- [Aim]:
Repeat the material below exactly, with no pictures.

>>

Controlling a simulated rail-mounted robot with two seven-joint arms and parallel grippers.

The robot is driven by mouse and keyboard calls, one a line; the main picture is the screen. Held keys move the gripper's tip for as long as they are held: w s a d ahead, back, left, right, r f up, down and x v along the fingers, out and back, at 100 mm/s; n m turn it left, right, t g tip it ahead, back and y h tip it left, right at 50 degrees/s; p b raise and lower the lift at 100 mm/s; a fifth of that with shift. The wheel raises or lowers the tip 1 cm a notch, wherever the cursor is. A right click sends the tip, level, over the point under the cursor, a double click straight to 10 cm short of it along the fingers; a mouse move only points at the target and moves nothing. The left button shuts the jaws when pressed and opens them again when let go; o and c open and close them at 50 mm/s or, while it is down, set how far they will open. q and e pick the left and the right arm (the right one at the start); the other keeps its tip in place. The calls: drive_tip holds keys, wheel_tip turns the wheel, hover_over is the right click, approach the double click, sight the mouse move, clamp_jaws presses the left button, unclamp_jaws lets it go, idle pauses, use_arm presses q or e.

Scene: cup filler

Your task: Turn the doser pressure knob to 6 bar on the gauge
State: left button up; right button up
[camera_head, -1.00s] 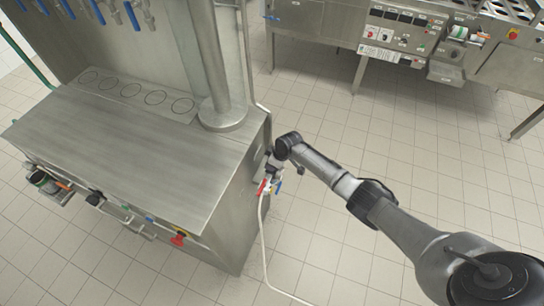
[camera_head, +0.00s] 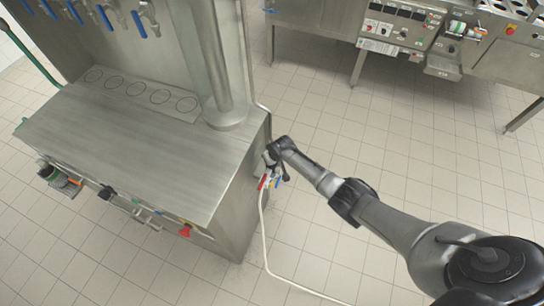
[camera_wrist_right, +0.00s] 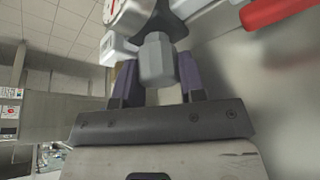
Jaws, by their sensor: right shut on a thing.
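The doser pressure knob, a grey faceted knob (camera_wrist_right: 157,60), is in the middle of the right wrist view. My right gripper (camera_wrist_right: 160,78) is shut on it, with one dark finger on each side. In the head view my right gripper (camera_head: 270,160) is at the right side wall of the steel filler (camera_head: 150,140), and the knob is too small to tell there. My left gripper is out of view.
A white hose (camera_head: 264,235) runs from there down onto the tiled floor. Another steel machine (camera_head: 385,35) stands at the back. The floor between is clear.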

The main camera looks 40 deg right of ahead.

<<

- [Task output]:
Controlling a simulated rail-mounted robot with two seven-joint arms and parallel grippers.

The robot is driven by mouse and keyboard calls, one a line; the main picture is the screen. Held keys move the gripper's tip for as long as they are held: w s a d ahead, back, left, right, r f up, down and x v along the fingers, out and back, at 100 mm/s; n m turn it left, right, t g tip it ahead, back and y h tip it left, right at 50 degrees/s; p b raise and lower the lift at 100 mm/s; a fifth of that with shift. The wheel raises or lowers the tip 1 cm a notch, wherever the cursor is. A right click sends the tip, level, over the point under the cursor, a double click straight to 10 cm short of it along the fingers; a mouse move only points at the target and moves nothing. The left button shuts the jaws when pressed and opens them again when let go; o and c open and close them at 50 mm/s or, while it is down, set how far they will open. q and e pick the left and the right arm (the right one at the start); the other keeps its tip in place. The calls: drive_tip holds keys, wheel_tip turns the wheel, hover_over is the right click, approach the double click, sight the mouse move, clamp_jaws presses the left button, unclamp_jaws lets it go, idle pauses, use_arm presses q or e.

Scene: cup filler

Your task: Turn the doser pressure knob to 6 bar on the gauge
State: left button up; right button up
[camera_head, -1.00s] 
[camera_head, +0.00s] 
[camera_wrist_right, +0.00s] 
Jaws, by their sensor: right shut on a thing.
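The doser pressure knob, a grey faceted knob (camera_wrist_right: 157,60), is in the middle of the right wrist view. My right gripper (camera_wrist_right: 160,78) is shut on it, with one dark finger on each side. In the head view my right gripper (camera_head: 270,160) is at the right side wall of the steel filler (camera_head: 150,140), and the knob is too small to tell there. My left gripper is out of view.
A white hose (camera_head: 264,235) runs from there down onto the tiled floor. Another steel machine (camera_head: 385,35) stands at the back. The floor between is clear.

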The main camera looks 40 deg right of ahead.

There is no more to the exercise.